Lt. Cmdr. Edwin T. Layton was a worrier. And as 1941 drew to a close, Layton, the U.S. Pacific Fleet's intelligence officer, had much to worry about.
War with Japan appeared imminent, and on Dec. 1, the Japanese navy suddenly changed the radio call signs of its ships. This shift was ominous because the Communications Intelligence Unit at Pearl Harbor plotted the position of the Japanese fleet by intercepting these signals. Traffic analysts quickly identified the most commonly used new calls but were unable to locate a single Japanese aircraft carrier. Worse, none had been picked up since Nov. 25.
On Dec. 2, Layton conducted a briefing for Adm. Husband E. Kimmel, the Pacific Fleet commander, and presented him with a summary showing the approximate position of Japanese fleet units based on radio traffic. Kimmel noted that a large naval force accompanied by troopships was moving along the coast of Thailand, but there was no trace of either of the Imperial Navy's two carrier divisions.
"What!" he exclaimed. "You don't know where the carriers are?" "No, sir," replied Layton. "That's why I have 'Homeland waters' with a question mark. I don't know."
"You mean they could be coming around Diamond Head [in Hawaii], and you wouldn't know it?"
"I hope they would be sighted before now," the unhappy intelligence officer replied.
Five days later, a Japanese task forced approached undetected to within 230 miles of Hawaii and struck a devastating blow on the naval base at Pearl Harbor and nearby air bases. Surprise was complete. "Pearl Harbor was still asleep in the morning mist," one of the Japanese pilots later reported. "It was calm and serene inside the harbor, not even a trace of smoke arising from the ships . . ."
Nineteen vessels, including the entire battle line of the Pacific Fleet. were sunk or badly damaged in the worst disaster in American military history. More than 2,400 sailors, soldiers and Marines were killed -- nearly half in the explosion of the battleship Arizona. Neatly lined up as for inspection, an estimated 256 aircraft were destroyed.
The surprise at Pearl Harbor was echoed by shock and disbelief at home. Fifty years later, Americans still ask the same questions: Why wasn't Pearl Harbor on the alert? Who was responsible for failing to anticipate the attack? Was there a conspiracy to tumble the American people into a war which they did not want? Could war with Japan have been avoided?

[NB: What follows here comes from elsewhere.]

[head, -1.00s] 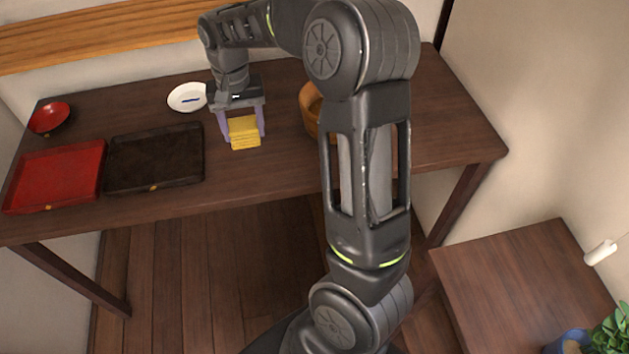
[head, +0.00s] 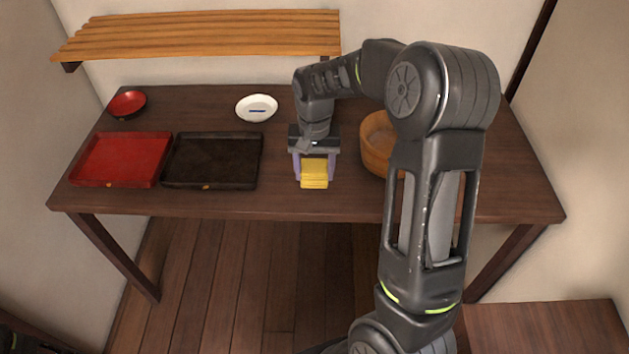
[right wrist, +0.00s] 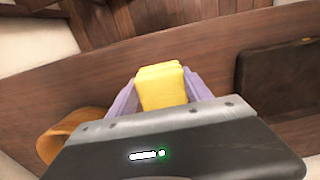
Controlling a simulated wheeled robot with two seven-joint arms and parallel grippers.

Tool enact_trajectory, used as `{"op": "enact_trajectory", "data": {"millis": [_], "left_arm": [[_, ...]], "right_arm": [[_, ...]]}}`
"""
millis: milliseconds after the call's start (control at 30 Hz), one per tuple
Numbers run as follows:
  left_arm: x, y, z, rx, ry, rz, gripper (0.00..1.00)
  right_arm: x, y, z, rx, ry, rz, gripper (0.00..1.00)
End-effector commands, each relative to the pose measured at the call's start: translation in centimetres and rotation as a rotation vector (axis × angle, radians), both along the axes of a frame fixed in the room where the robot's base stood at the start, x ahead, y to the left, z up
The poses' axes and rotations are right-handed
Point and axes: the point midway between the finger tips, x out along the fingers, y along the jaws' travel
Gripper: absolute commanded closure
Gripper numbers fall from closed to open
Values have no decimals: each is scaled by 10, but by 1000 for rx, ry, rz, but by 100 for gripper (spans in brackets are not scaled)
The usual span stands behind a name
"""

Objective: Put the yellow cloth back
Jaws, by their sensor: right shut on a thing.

War in the Pacific had been brewing for some time. Bogged down in a military adventure in China, the Japanese desperately needed the oil and other resources of Southeast Asia and had begun their march to the south with the seizure of French Indo-China in July 1941. American eyes were fixed, however, on the momentous events across the Atlantic, where Britain was under siege by a victorious Germany and the Soviet Union was reeling under a savage onslaught. In fact, the United States was already engaged in an undeclared war with the German U-boats which were ripping the heart of convoys carrying supplies to Britain.
President Franklin D. Roosevelt desperately wished to enter the conflict against Nazi Germany, but isolationist sentiment remained strong. And despite numerous provocations, Adolf Hitler refused to provide the incident that would unite the country in war.
In the meantime, the United States, long suspicious of what it regarded as Japan's aggressive ambitions in the Far East, froze Japanese assets and tightened an embargo on the shipment of oil and other material vital to the Japanese war machine. The Japanese military, which seized control of the government, resolved to answer the American threat with war.
War resulted from a miscalculation by Japan and the United States of the intentions of each other. Both wanted peace, but they had different definitions of what constituted peace. To the Americans, it meant a cessation of Japanese aggression in China and elsewhere; to the Japanese it meant an East Asia dominated by Japan. Surely, said the Japanese, the United State must understand that as a modern industrial nation Japan must have access to raw materials and markets. The control of Manchuria, China and Southeast Asia was absolutely essential to Japan's existence as a first-rate industrial power.
American policy, on the other hand, confused reality with morality. As a result of popular idealization of China, the United States allowed the keystone of its Far Eastern policy to be based upon a issue extraneous to its basic interests: the integrity of China. Never believing that Japan would commit national suicide by going to war with the Western powers, Roosevelt was convinced that through firmness he could force the Japanese to moderate their course. On the other hand, it is doubtful whether concessions would have placated Japan. Japanese policy had its own dynamic, and American concessions were regarded as weaknesses that invited further demands.